To prove my point, here are excerpts from a recent Stern interview with the fading supermodel Cindy Crawford:
Stern: So you had sex with one of two guys before Richard [Gere]?
Crawford: (mumbled response)
Stern: How many dates do I do before I get Cindy Crawford into bed?
Crawford: It was like, I don’t know, over a month.
Stern: Over a month he was working you? He can kiss you but you’re like, “You can’t feel me up?”
Crawford: I don’t think we kissed on the first night.
Stern: Maybe he’s doing some light petting, the guy’s getting aroused, maybe you have to finish him off?
Crawford: I don’t remember.
Stern: You never tried to help him out on a date? God, his nuts must have throbbed.
While Starr’s report does not contain the word “nuts,” in either its testicle or its macadamia meanings, it is, as I read it, the end product of a taxpayer-funded investigation by a possibly unconstitutional federal agency into why the president wouldn’t ejaculate into the mouth of his intern. Stern is perverse, but not as perverse as that.
Two days before the Clinton deposition videotape aired, I watched on tape this exchange between Stern and a woman named Kendra, described by Stern as “the chick in the tabloids who slept with Jerry Springer”:
Stern: You grabbed his crotch?
Stern: Over his pants?
Stern: You didn’t put your hand down his pants?
Kendra: Yes, I did.
Stern: Oh, that’s so sexy. You are a bad girl. … Did he put his hand under your dress?
Kendra: Yeah, I think so.
Here is an exchange between President Clinton and a member of Starr’s staff, Solomon Wisenberg (far too weighty a name for a man engaged in such bawdy proceedings):
Wisenberg: The question is, if Monica Lewinsky says that while you were in the Oval Office area you touched her breasts, would she be lying?
Clinton: That is not my recollection …
Wisenberg: If she said that you kissed her breasts, would she be lying?
Clinton: I’m going to revert to my former statement.
Wisenberg: OK. If Monica Lewinsky says that while you were in the Oval Office area you touched her genitalia, would she be lying?

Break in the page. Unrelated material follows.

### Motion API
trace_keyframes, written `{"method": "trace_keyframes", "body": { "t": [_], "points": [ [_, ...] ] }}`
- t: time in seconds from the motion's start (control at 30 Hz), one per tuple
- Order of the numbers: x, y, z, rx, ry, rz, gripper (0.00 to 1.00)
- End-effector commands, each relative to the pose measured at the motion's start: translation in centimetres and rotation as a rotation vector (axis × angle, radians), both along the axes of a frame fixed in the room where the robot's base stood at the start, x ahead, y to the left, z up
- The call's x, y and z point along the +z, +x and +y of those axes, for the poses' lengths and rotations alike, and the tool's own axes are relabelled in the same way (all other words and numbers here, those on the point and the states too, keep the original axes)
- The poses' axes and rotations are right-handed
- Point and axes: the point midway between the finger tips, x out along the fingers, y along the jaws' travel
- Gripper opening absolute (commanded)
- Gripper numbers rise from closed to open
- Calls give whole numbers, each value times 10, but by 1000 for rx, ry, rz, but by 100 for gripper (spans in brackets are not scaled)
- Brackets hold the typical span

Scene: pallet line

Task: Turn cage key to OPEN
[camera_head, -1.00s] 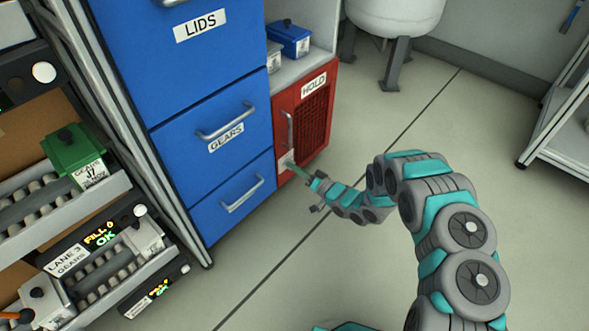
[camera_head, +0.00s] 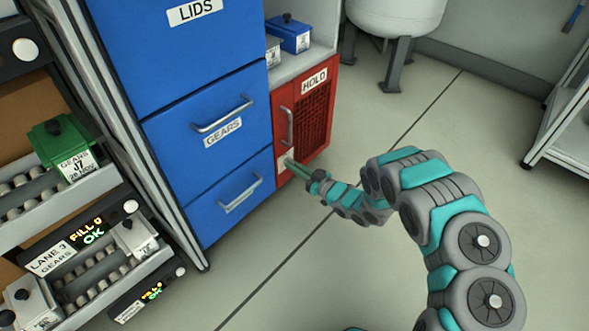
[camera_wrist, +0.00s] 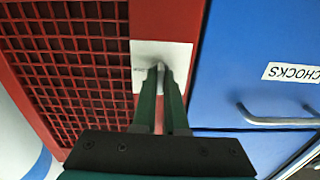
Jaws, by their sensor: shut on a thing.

And that calls for a yes, no, or reverting to your former statement.
And so on.
Even if Stern hadn’t been pre-empted culturally by Wisenberg, his career might have been waning anyway. Though he has often played an important role in popular culture, exposing the pretensions of the celebrity-industrial complex and scorning the precepts of political correctness in that long-ago era when political correctness was an actual cultural force and not a marketing concept, his act was already getting old.
T he flaw of Stern’s show is not that it’s offensive but that it’s boring. The problem is apparent early on: It’s impossible to listen to Stern in a stationary position. Like many bands–have you ever tried to listen to Aerosmith in your living room?–Stern can really only be enjoyed while driving (preferably down the Long Island Expressway) or doing something else, like washing your car.
Nonetheless the show is not entirely without merit: One night, while watching a tape of Stern’s show, I got so bored–this was the show that featured a young man farting 400 times into a microphone–that I popped the tape out and began to watch Politically Incorrect, an episode in which Grace Slick was brought on to discuss the president’s infidelities. Bill Maher was at his unctuous worst, and I popped the Stern tape back in. There’s something much more honest about actual farting.
But about the gun, which brings us to the outmoded idea that Stern is a dangerous force in society:
Early this spring, while I was transacting a piece of journalistic business at NYPD headquarters, the police commissioner, Howard Safir, asked me if I wanted to meet Stern. I was raised on Long Island, and the only island celebrity I had previously met was Dee Snider from the band Twisted Sister, so how could I say no to Stern?
There was quite a buzz of anticipation running through police headquarters–New York City cops, particularly those residing on Long and Staten islands, make up the hardest core of Stern’s fans. But police brass, like most conservative, middle-aged men, tend to view Stern as a subversive force worthy of surveillance.
“What do I say to this guy?” the commissioner asked me, as if I should know. It turned out that Safir was only vaguely aware of Stern’s mission, which was to thank the NYPD for renewing his gun license.
Stern was escorted into the commissioner’s office, and the two men shook hands. Stern looked, not to put too fine a point on it, dirty, and I noticed that Safir steered him clear of the shiny oak desk once used by Teddy Roosevelt. I also noticed that Stern is incredibly tall, taller even than Safir, who was, at that point, the tallest Jew I thought I had ever met. Height, a first name, and a tribe are all they had in common.
“When did you get your license?” Safir asked Stern.
“Five years ago.”
“Good. No one can blame me,” Safir said, and you know he meant it.
Stern was rattled: “I get all nervous around here. Lot of cops,” he told the commissioner. Stern explained that fear of unstable fans had led him to seek a gun permit. They talked for another minute, and then Stern escaped.
Later, in the elevator, the commissioner said, “I half expected that guy to show up in handcuffs,” and he was serious. I could tell that Safir, like many other adults, misinterprets Stern’s role in society. Stern is not a subversive but a clown, and a tired clown at that. To him, sex is a joke. The real subversives are those who use sex to destroy people’s lives. Howard Stern can’t compete with that.